Prolonged meditation on the absolute leads to perfection. One of the greatest needs in spiritual life is meditation. Meditate and listen to the voice of God. This will give you strength and power and peace.


If you focus the rays of the sun through a lens, they can burn cotton or a piece of paper; but the scattered rays cannot do this. If you want to talk to a man at a distance, you make a funnel of your hand and speak; the sound waves are collected at one point and then directed towards the man. He can hear your speech very clearly. When water is converted into steam and the steam is concentrated at a point, the railway engine moves. The steam in the cooking vessels moves the lid and produces a put-put sound. All these are instances of concentrated waves. Even so, if you collect the dissipated rays of the mind and focus them at a point, you will have wonderful concentration. The concentrated mind will serve is a potent search-light to find out the treasures of the soul and attain the supreme wealth of atman, eternal bliss, immortality and perennial joy. Therefore practise concentration and meditation regularly.
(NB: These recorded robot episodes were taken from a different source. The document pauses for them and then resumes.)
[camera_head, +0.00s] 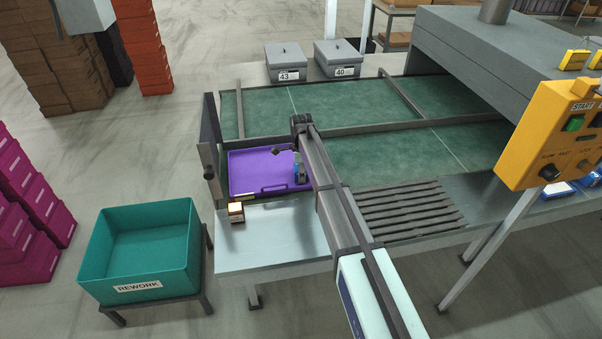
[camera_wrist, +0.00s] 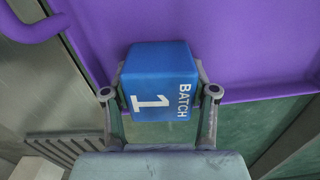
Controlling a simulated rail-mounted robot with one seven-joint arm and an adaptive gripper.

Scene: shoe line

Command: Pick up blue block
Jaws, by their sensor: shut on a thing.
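The blue block (camera_wrist: 160,82) carries white text reading "BATCH 1" and sits between the two fingers of my gripper (camera_wrist: 160,95) in the wrist view. A finger presses on each side of it. In the head view only a small blue part of the block (camera_head: 297,168) shows beside my gripper (camera_head: 300,180), over the right part of the purple tray (camera_head: 250,165). The tray (camera_wrist: 250,45) also shows behind the block in the wrist view. I cannot tell whether the block touches the tray.
A small box (camera_head: 236,212) stands on the bench in front of the tray. A teal REWORK bin (camera_head: 145,255) stands at the left. Two grey lidded boxes, 43 (camera_head: 287,62) and 40 (camera_head: 338,58), stand behind the green conveyor (camera_head: 350,105). A yellow control box (camera_head: 550,130) hangs at the right.

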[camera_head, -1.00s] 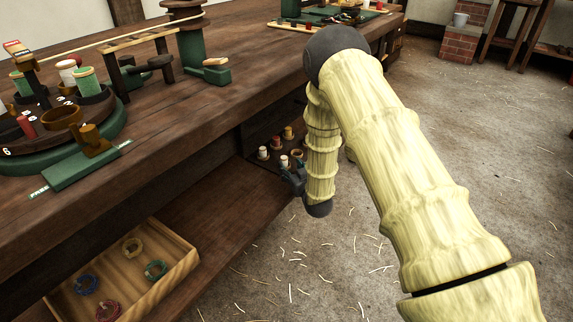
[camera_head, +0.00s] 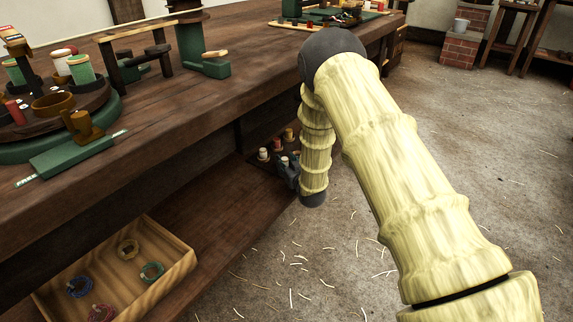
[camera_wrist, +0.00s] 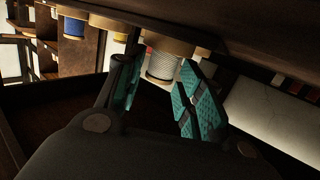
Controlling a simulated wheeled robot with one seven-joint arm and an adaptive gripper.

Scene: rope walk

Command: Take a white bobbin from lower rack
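The lower rack (camera_head: 259,167) is a dark board under the bench, holding white and red-orange bobbins. A white bobbin (camera_head: 263,153) stands at its left side. My gripper (camera_head: 287,176) is at the rack's near right edge, partly hidden by my arm. In the wrist view my gripper (camera_wrist: 160,88) is open, with teal pads on both fingers. A white bobbin with tan flanges (camera_wrist: 163,65) shows in the gap between the fingertips, partly overlapped by the right finger. I cannot tell whether the pads touch it.
A wooden tray (camera_head: 184,262) with several rope coils sits on the lower shelf (camera_head: 215,225). The bench top (camera_head: 200,100) overhangs the rack. A blue bobbin (camera_wrist: 74,27) shows in the wrist view's upper left.

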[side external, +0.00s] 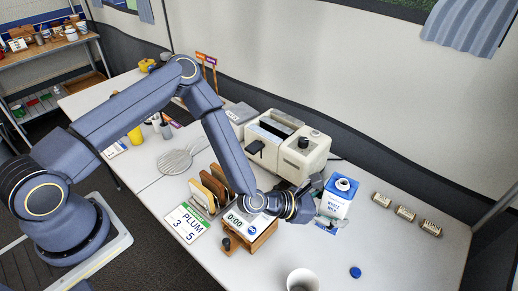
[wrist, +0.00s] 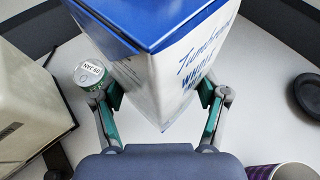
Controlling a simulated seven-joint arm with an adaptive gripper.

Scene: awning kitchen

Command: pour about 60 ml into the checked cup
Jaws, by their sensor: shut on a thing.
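The blue and white milk carton (side external: 336,204) stands upright at the right end of my arm, its top opening uncapped. My gripper (side external: 318,212) is shut on it; in the wrist view the fingers (wrist: 162,100) grip the carton (wrist: 180,65) from both sides. Whether its base touches the table is hard to tell. The cup (side external: 302,279) stands at the bottom edge of the side view, partly cut off, with a pale interior. In the wrist view its purple checked wall (wrist: 261,172) shows at the lower right. A blue cap (side external: 355,272) lies on the table right of the cup.
A cream appliance (side external: 303,155) stands behind the carton. Several small labelled blocks (side external: 405,213) lie to the right. A small labelled tin (wrist: 89,75) is beside the left finger. The right table is mostly clear.

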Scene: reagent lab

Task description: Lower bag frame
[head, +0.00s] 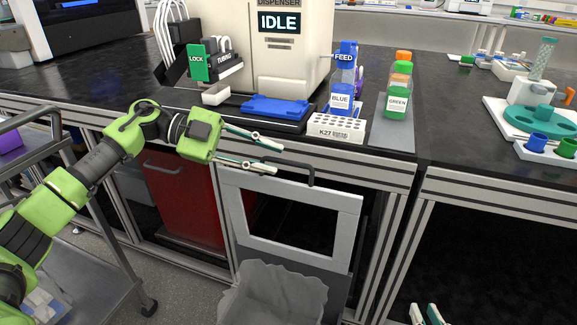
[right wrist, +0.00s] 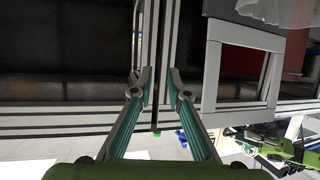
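The bag frame (head: 350,225) is a light grey rectangular frame with a dark opening, at the bench front in the head view. It stands raised and looks tilted, with a grey bag (head: 272,292) below it. The frame also shows upside down in the right wrist view (right wrist: 211,78), right of my fingers. My left gripper (head: 279,161) is open and empty, near the frame's top edge beside a dark handle (head: 312,173); I cannot tell if it touches. My right gripper (head: 425,309) is low at the bottom edge, right of the frame, open and empty in the wrist view (right wrist: 158,88).
Above on the black bench stand a dispenser (head: 238,40), a blue bottle (head: 342,85), a green bottle (head: 398,95) and a white K27 rack (head: 337,128). A red panel (head: 185,195) is left of the frame. A grey cart (head: 100,235) stands at left.

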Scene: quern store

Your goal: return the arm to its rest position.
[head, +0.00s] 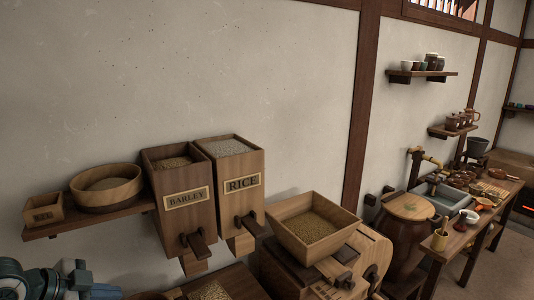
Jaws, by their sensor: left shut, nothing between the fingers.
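My left gripper (106,291) shows at the bottom left corner, at the end of a blue-grey and dark arm. It is shut and empty, and the lower part of it is cut off by the picture's edge. It is below the wall shelf (95,220) and left of the barley bin (186,212). My right arm and gripper do not show.
A rice bin (236,207) hangs beside the barley bin. A wooden hopper of grain (283,238) stands to their right, with a box of grain (185,293) low in front. A large lidded jar (405,238), a sink (437,190) and a laden table (477,215) stand further right.

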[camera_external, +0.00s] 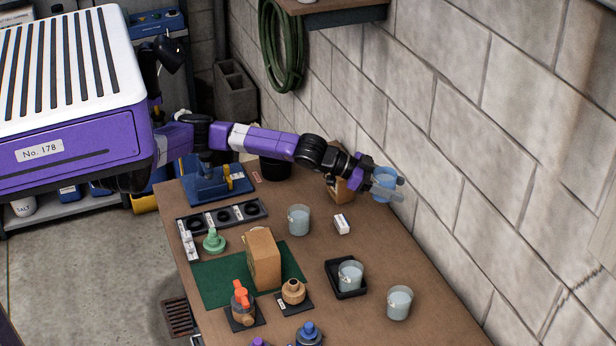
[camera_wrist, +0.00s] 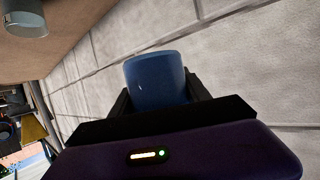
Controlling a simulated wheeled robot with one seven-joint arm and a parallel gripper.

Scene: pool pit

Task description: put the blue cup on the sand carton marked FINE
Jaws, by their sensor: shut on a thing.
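My gripper (camera_external: 386,186) is shut on the blue cup (camera_external: 384,178) and holds it up near the block wall, above the far right side of the table. The cup also shows in the wrist view (camera_wrist: 156,80) between my dark fingers (camera_wrist: 158,100). One tan carton (camera_external: 262,258) stands on a green mat (camera_external: 210,284). Another tan carton (camera_external: 341,190) stands at the back of the table, partly hidden behind my wrist. I cannot read FINE on either carton.
Clear greyish cups stand on the table, one near the middle (camera_external: 299,220), one on a black tray (camera_external: 332,268) and one at the right (camera_external: 399,303). A small white block (camera_external: 342,224) lies near the middle. Valve-like fittings (camera_external: 242,303) stand at the front. The block wall (camera_external: 450,130) is close beside my gripper.

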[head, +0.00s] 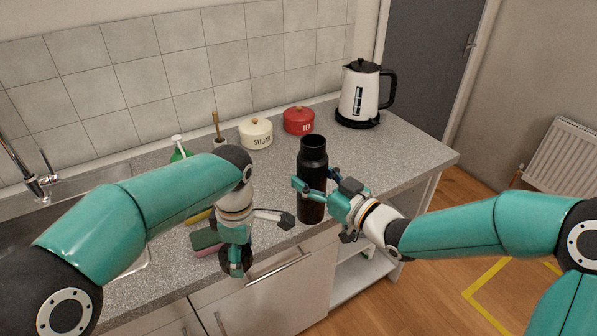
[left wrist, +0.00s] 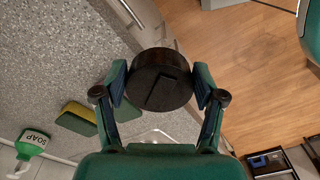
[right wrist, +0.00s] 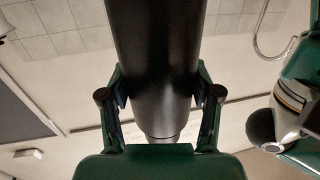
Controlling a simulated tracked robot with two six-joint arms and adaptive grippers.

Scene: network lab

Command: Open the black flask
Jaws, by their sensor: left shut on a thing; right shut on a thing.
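The black flask (head: 313,158) stands upright at the counter's front edge, its narrow neck uncovered. My right gripper (head: 316,187) is shut around its body; the right wrist view shows the flask body (right wrist: 155,60) between both fingers. My left gripper (head: 238,268) points down left of the flask, apart from it. In the left wrist view, it is shut on a round black lid (left wrist: 160,80), clear of the flask. In the head view the lid is mostly hidden by the gripper.
A green and pink sponge (head: 205,240) lies near my left gripper. A soap bottle (head: 180,153), sugar pot (head: 256,133), red tea pot (head: 299,121) and kettle (head: 360,92) stand behind. The sink (head: 22,228) is at left. Counter (head: 420,150) right of the flask is clear.

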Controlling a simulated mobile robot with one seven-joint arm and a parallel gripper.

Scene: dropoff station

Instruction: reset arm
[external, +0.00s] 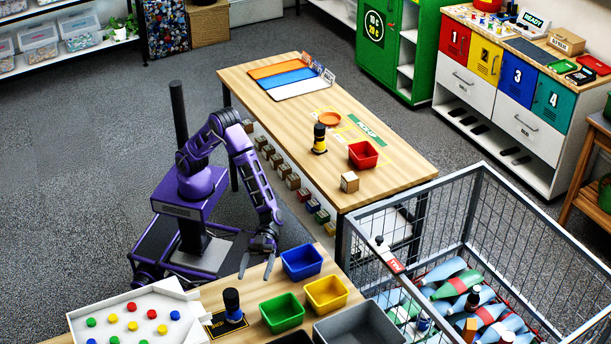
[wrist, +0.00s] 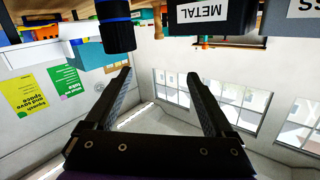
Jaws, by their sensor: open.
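My purple arm (external: 250,180) reaches forward and down from its column in the external view. My gripper (external: 257,268) is above the left edge of the near wooden table, left of the blue bin. It is open. In the wrist view my gripper (wrist: 158,78) shows two dark fingers spread wide, with nothing between them. A black cylinder with a blue band (wrist: 117,30) is beyond and above the left finger in that view.
The near table carries a blue bin (external: 302,261), a yellow bin (external: 326,294), a green bin (external: 282,313), a dark blue-black bottle (external: 232,305) and a white tray (external: 120,308). A wire cart (external: 410,215) stands right. A box marked METAL (wrist: 216,14) shows in the wrist view.

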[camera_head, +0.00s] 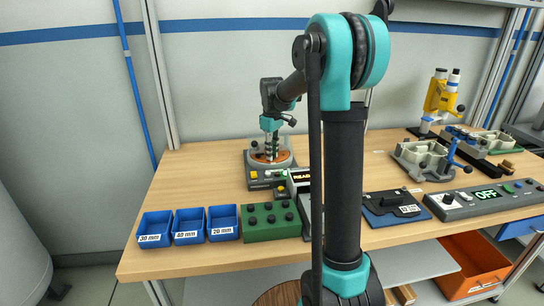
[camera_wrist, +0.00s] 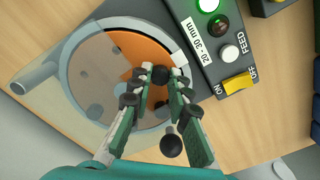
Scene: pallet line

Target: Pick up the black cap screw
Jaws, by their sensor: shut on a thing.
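My gripper (camera_head: 270,155) reaches down over the round feeder bowl (camera_head: 287,161) at the back of the bench. In the wrist view my gripper (camera_wrist: 160,82) is shut on a black cap screw (camera_wrist: 161,74), whose dark round head shows between the fingertips. The fingers hide the rest of the screw. Below the tips lies the feeder's orange disc (camera_wrist: 132,53) inside a clear round rim. Whether the screw is clear of the disc I cannot tell. Another dark round thing (camera_wrist: 171,145) shows nearer the camera; what it is I cannot tell.
The feeder's control box (camera_wrist: 226,45) with a yellow switch stands close beside the bowl. Blue bins marked 30 mm (camera_head: 154,239), 40 mm (camera_head: 187,237) and 20 mm (camera_head: 222,233) line the front left. A green block (camera_head: 268,232) with dark round spots adjoins them.

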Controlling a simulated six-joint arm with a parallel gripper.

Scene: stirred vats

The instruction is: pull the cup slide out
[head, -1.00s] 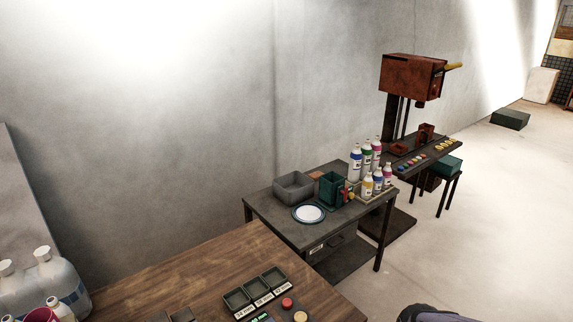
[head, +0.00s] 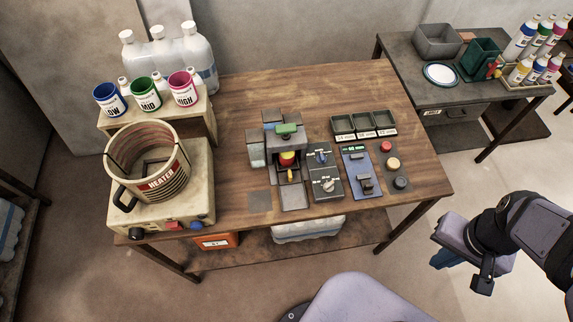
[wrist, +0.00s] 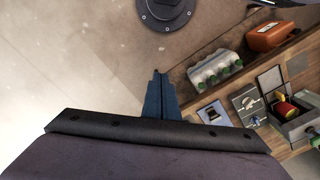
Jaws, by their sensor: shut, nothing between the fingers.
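The small grey machine (head: 287,135) with a green top stands mid-table. A red and yellow cup (head: 287,160) sits in its front opening, above a narrow dark slide with a small yellowish part (head: 292,175). I cannot tell how far the slide sticks out. The cup also shows at the right of the wrist view (wrist: 286,107). My gripper (head: 445,262) is off the table's right front corner, over the floor, well apart from the machine. Its blue fingers (wrist: 157,95) are shut and empty, seen from the wrist.
A dark switch box (head: 325,172) and a blue panel (head: 362,172) stand right of the machine. A heater pot (head: 148,165) is on the left. Three labelled trays (head: 364,123) lie behind the panel. A side table (head: 480,95) with bottles stands at right.
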Kumbhaka (retention of breath) helps concentration. It checks the velocity of the mind and makes it move in smaller circles and ultimately curbs all its wanderings. Trataka (gazing) is a potent aid to concentration. Fix the mind on the candle flame, or a black dot, or Sivalinga (symbol of Siva), or Saligram (symbol of Vishnu). Brahmacarya (celibacy) helps concentration. Without brahmacarya you cannot have definite progress. Satvic (pure) food is another aid to concentration. Seclusion, mouna (silence), satsanga (holy company), asana (yoga posture), japa (repetition of God's name), practice of yama, niyama, fasting, moderation in diet, non-mixing with persons, little talking, little walking, little exertion, are all aids to concentration.

The mind can be controlled by continuous practice. You must always keep it occupied in divine contemplation. If you slacken your efforts, idle thoughts will at once occur. Continuous practice only can bring the mind under control.

If you wish to attain success in yoga you will have to abandon all worldly enjoyments. You will have to practise brahmacarya and tapas (austerity). These will help you in the attainment of concentration and samadhi (superconsciousness).


Trataka is steady gazing. Write the word Om in black on the wall. Concentrate on it with open eyes till tears come in the eyes. Then close the eyes; visualise the picture of Om. Then open the eyes and again gaze till lachrymation manifests. Gradually increase the period. There are students who can gaze for one hour. Trataka is one of the sad kriyas (six exercises) in hatha yoga. Trataka steadies the wandering mind and removes viksepa (tossing of the mind). Instead of gazing at Om you may gaze at a big black dot on the wall. The walls will present a golden colour during trataka.

You can do trataka on any picture of the Lord, either of Krishna, Rama, or Siva or on Saligram. You can sit on the chair also. Fix the picture on the wall in front of your eyes. Trataka is the alpha-beta of concentration. It is the first exercise for yogic students in concentration.

Trataka with open eyes is followed by visualisation. Visualisation is calling up of a clear mental image of anything.

Practise trataka for one minute on the first day. Then gradually increase the period every week. Do it gently with ease and comfort, as long as you can. Repeat your mantra, during trataka. In some people who have weak capillaries, the eyes may become red. They need not be alarmed unnecessarily. The redness of the eyes will pass quickly.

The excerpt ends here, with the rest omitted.